The method of backing up the mainframe operating system to the catcher computer begins in a start step 205. In a step 210, mainframe (“MF”) operating system (“OS”) Direct Access Storage Device (DASD) are copied to file. In the illustrated embodiment, the file is encoded in EBCDIC. In a step 215, mainframe OS DASD file is compressed. Compression may be performed by any suitable conventional or later-developed technique. In a step 220, binary data is transferred by “FTPing” (transferring via the well-known File Transfer Protocol, or FTP) the compressed mainframe OS DASD file to the catcher computer in binary. In a step 225, the mainframe OS DASD file is stored on the catcher computer pending need for a recovery. The method of backing up the mainframe OS to the catcher computer ends in an end step 230.

The method of restoring the mainframe OS from the catcher computer begins in a start step 235. In a step 240, the mainframe OS DASD file is transferred via FTP from the catcher computer (described in detail above in the method of FIG. 2B) to a mainframe either at the production data center (e.g., the mainframe(s) 102) or at the standby data center (e.g., the server(s), mainframe(s) and minicomputer(s) 114). In a step 245, the mainframe OS system resident file (“sysres”) is uncompressed, and the uncompressed file is transferred to one or more mainframes. In a step 250, an initial program load is executed from the mainframe OS sysres. This begins the process of rebooting the mainframe(s). The method of restoring the mainframe OS from the catcher computer ends in an end step 255.

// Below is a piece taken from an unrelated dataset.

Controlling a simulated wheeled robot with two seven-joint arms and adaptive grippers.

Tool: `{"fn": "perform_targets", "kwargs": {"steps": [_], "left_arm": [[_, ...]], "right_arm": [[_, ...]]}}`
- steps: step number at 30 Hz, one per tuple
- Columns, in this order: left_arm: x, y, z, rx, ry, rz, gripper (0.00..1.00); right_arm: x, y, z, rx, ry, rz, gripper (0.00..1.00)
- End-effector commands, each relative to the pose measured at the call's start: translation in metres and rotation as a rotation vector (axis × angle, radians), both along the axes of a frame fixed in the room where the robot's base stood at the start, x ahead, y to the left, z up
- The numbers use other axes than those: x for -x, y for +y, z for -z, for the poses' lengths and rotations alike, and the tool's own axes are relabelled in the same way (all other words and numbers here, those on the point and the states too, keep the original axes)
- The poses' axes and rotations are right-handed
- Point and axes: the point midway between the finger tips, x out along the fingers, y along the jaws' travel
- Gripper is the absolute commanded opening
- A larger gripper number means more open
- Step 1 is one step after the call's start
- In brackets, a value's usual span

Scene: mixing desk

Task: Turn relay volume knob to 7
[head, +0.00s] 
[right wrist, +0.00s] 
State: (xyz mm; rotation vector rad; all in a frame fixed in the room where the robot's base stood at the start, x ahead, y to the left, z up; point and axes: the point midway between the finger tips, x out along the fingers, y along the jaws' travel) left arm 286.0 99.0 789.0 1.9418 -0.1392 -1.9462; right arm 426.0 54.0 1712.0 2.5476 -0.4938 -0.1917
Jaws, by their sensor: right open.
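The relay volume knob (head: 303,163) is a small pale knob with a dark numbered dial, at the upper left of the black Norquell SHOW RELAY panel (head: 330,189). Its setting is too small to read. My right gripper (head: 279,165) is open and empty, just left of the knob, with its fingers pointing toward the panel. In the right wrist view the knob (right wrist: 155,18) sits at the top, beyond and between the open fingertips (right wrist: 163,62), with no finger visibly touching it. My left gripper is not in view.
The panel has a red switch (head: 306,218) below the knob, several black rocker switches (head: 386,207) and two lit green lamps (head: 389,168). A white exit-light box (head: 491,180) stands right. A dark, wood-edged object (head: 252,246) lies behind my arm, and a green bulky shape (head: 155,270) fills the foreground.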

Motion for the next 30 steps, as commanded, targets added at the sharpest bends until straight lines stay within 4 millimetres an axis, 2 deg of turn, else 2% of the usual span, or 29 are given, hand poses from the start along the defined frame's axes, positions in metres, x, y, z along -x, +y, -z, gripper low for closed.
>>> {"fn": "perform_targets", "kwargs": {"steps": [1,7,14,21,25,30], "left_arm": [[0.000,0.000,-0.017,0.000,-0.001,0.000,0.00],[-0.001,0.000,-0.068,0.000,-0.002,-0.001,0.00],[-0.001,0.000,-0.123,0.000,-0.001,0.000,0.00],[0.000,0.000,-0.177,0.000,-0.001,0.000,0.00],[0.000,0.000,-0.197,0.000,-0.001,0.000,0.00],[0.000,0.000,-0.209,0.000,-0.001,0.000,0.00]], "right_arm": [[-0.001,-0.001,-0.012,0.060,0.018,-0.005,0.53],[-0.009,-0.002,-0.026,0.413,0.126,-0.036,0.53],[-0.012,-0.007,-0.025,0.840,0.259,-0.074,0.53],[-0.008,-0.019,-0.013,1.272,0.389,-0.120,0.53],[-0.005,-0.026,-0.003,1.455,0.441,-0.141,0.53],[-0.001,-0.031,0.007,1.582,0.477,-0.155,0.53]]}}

Turning now to FIGS. 3A and 3B, illustrated are respective flow diagrams of embodiments of a method of backing up a minicomputer OS (e.g., UNIX) to a catcher computer (FIG. 3A) and a method of restoring the minicomputer OS from the catcher computer (FIG. 3B) carried out according to the principles of the present invention.

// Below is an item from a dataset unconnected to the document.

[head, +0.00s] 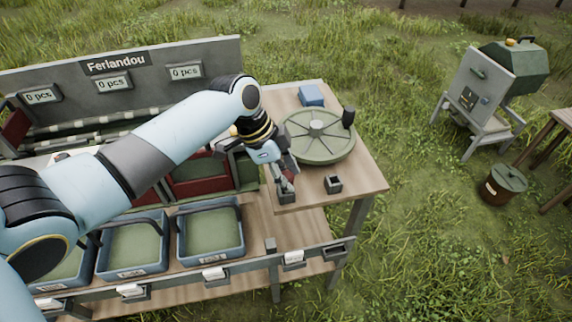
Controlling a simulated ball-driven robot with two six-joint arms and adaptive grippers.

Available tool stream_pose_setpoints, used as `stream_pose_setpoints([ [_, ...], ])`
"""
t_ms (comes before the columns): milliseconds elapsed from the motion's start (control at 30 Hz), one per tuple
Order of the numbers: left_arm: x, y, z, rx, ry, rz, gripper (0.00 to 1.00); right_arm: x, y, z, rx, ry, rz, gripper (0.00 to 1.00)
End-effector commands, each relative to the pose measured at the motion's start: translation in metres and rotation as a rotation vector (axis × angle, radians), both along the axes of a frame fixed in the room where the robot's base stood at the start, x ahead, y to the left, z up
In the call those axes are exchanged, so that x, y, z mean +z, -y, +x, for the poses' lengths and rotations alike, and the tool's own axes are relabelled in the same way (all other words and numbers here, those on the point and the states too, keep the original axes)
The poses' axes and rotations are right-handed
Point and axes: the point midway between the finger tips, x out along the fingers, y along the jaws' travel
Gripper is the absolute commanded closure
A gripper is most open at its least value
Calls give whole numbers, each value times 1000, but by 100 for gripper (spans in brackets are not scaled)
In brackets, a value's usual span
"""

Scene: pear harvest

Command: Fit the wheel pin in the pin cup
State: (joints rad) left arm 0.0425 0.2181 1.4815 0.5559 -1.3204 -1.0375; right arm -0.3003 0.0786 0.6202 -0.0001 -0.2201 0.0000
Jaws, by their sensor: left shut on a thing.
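My left gripper (287,178) points down at the front left corner of the wooden table, right over a small dark square block (286,197). It is shut on a small thing, most likely the wheel pin, which the fingers mostly hide. I cannot tell whether the pin touches the block or sits in it. A second small dark square cup (333,184) stands apart to the right, near the table's front edge. I cannot tell for sure which of the two is the pin cup. My right gripper is not in view.
A round green spoked wheel (305,146) with a dark upright knob (348,117) lies behind the gripper on the table (366,176). A blue block (311,95) sits at the back. Blue crates (210,230) stand at lower left.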

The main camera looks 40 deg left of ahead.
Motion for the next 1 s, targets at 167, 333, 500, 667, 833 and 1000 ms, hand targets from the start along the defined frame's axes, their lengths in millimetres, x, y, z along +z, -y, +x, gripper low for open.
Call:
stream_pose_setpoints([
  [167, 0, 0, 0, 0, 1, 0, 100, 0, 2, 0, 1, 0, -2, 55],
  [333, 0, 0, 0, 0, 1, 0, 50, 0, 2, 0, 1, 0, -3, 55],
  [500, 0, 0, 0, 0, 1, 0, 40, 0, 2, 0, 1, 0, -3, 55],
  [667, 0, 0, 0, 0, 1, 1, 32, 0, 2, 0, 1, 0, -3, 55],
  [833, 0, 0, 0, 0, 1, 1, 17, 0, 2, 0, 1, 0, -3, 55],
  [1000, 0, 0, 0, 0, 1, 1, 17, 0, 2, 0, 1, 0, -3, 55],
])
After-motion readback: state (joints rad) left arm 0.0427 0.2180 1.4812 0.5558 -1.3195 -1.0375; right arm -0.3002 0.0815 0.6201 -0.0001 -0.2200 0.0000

The method of backing up the minicomputer OS to a catcher computer begins in a start step 305. In a step 310, scripts are created to build production filesystems. Those skilled in the pertinent art are familiar with the steps necessary to build a production filesystem from a collection of archive files and how scripts (or “batch files”) can be used to automate the building of a production filesystem. Those skilled in the pertinent art also understand that such scripts may vary widely depending upon the particular filesystem being built. A general discussion on the creation of scripts for building production filesystems is outside the scope of the present discussion. In a step 315, the OS is copied and compressed. The compression may be carried out by any conventional or later-developed technique. In a step 320, the compressed OS disk copy is transmitted to the catcher computer pending need for a recovery. The method ends in an end step 325.

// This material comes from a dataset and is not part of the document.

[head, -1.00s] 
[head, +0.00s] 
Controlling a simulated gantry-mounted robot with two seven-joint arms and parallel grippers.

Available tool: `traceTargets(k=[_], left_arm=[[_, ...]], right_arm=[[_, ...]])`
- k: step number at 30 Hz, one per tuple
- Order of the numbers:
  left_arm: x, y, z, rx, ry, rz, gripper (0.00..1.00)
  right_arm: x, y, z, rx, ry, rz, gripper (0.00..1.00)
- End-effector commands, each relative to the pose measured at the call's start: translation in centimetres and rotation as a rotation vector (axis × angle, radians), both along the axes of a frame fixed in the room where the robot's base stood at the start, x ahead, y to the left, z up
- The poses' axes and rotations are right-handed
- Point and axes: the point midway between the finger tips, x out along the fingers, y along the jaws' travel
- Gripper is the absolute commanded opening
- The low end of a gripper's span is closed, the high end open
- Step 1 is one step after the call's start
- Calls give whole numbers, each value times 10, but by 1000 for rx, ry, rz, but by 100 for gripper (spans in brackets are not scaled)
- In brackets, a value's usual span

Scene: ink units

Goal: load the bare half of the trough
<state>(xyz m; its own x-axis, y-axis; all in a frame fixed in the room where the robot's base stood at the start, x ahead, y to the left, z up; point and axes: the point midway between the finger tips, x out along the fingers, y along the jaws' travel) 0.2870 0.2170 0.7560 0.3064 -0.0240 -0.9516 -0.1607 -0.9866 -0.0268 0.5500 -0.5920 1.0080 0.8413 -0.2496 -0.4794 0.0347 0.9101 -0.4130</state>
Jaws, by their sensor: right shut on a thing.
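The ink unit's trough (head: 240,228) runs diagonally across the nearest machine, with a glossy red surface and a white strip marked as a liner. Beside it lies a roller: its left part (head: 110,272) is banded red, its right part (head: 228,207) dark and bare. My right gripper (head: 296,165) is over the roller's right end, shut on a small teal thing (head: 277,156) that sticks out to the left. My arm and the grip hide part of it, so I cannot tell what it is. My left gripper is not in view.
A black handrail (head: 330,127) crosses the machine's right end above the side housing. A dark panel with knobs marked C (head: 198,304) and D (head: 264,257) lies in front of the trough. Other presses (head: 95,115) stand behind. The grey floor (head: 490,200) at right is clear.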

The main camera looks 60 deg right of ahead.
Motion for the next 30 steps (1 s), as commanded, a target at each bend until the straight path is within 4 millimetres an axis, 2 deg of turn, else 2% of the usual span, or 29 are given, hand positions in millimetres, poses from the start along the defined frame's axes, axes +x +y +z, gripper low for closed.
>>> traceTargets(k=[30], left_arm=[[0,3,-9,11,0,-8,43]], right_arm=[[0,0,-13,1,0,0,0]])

The method of restoring the minicomputer OS from the catcher computer begins in a start step 330. In a step 335, the compressed OS disk copy is transferred to one or more minicomputers, either at the production data center (e.g., the minicomputer(s) 104) or at the standby data center (e.g., the server(s), mainframe(s) and minicomputer(s) 114). In FIG. 3B, it is assumed that the destination minicomputer is a UNIX server located at the standby data center. In a step 340, the compressed UNIX OS disk is uncompressed to a spare disk in the UNIX server at the standby data center. As a result, in a step 345, a restored disk is prepared that can be used if needed. When it is time to bring a UNIX server online, a UNIX server at the standby data center is booted from the restored disk in a step 350. In a step 355, production filesystems are created from the automated scripts that were built in the step 310 of FIG. 3A. The method of restoring the minicomputer OS from the catcher computer ends in an end step 360.

Turning now to FIGS. 4A and 4B, illustrated are respective flow diagrams of embodiments of a method of forward-storing minicomputer database management system logs to a pitcher computer (FIG. 4A) and a method of forward-storing mainframe database management system logs to the pitcher computer (FIG. 4B) carried out according to the principles of the present invention.

The method of forward-storing minicomputer database management system logs to the pitcher computer begins in a start step 405. In a step 410, UNIX database management system (DBMS) intermediate change log archives are saved to disk. In a step 415, an archive log is copied to the pitcher computer. The method of forward-storing minicomputer database management system logs to the pitcher computer ends in an end step 420.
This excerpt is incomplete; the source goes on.